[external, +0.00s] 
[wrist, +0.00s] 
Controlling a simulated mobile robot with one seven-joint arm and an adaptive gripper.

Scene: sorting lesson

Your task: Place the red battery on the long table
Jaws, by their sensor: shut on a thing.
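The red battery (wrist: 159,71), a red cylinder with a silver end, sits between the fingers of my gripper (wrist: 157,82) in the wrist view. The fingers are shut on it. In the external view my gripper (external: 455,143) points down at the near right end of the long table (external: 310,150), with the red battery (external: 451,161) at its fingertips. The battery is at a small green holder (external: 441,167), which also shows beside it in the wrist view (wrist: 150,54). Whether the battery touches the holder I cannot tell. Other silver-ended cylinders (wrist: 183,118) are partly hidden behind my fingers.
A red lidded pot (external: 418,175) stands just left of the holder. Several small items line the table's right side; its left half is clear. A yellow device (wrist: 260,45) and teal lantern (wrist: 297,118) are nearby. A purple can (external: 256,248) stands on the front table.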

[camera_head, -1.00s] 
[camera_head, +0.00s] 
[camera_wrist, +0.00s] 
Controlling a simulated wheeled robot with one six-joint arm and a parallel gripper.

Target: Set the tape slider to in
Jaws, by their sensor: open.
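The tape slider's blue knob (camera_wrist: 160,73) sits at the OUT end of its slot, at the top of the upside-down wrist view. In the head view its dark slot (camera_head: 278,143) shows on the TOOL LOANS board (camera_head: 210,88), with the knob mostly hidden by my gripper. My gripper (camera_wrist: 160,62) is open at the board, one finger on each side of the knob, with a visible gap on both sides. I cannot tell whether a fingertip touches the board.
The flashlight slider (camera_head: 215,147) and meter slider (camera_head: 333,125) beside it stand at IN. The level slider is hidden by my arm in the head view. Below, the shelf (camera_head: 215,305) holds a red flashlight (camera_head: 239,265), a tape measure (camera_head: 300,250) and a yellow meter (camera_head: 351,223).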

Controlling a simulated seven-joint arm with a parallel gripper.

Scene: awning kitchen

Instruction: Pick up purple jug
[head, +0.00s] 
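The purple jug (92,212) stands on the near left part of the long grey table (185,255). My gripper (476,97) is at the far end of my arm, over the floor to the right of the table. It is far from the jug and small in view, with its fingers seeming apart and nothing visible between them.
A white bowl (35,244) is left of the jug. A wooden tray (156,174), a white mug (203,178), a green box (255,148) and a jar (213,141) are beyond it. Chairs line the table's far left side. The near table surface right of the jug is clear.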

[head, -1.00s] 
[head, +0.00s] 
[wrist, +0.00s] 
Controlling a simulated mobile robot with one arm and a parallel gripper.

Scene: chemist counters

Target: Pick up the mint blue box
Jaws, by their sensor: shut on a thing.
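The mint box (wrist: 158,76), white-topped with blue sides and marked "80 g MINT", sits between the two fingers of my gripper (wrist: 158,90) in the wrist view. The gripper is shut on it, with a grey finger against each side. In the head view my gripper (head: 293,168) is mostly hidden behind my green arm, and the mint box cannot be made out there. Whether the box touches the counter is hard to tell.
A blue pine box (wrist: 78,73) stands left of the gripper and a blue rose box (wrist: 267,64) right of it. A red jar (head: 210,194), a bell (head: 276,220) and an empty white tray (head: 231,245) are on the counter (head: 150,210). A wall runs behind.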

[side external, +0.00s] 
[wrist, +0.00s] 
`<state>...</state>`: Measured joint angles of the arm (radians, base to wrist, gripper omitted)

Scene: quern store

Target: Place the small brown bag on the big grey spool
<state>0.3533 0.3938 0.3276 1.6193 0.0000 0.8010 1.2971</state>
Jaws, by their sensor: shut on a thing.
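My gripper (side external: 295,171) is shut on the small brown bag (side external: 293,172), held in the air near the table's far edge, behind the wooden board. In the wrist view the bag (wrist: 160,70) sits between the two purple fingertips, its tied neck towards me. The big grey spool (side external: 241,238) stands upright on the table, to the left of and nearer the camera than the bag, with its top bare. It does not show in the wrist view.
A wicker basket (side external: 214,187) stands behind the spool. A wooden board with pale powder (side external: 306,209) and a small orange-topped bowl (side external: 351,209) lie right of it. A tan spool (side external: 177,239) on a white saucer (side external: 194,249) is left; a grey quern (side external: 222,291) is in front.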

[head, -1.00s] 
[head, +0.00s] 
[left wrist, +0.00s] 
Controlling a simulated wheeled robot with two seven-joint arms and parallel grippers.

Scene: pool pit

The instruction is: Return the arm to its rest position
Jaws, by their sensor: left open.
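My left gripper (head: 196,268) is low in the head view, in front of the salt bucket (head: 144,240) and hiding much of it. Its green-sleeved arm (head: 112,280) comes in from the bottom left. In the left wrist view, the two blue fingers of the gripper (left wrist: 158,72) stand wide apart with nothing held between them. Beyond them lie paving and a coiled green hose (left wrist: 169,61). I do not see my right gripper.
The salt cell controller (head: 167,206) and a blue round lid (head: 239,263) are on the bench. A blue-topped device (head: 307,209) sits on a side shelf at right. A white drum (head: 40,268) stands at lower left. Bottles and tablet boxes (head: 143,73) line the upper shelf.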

EXERCISE AIM: Without changing anything, quote the lines from the top of the data to the line that contains "Your task: Place", including that line.

TASK OUTPUT:
[external, +0.00s] 
[wrist, +0.00s] 
Controlling a simulated mobile robot with one seven-joint arm and an adaptive gripper.

Scene: sorting lesson

Your task: Place the red battery on the long table

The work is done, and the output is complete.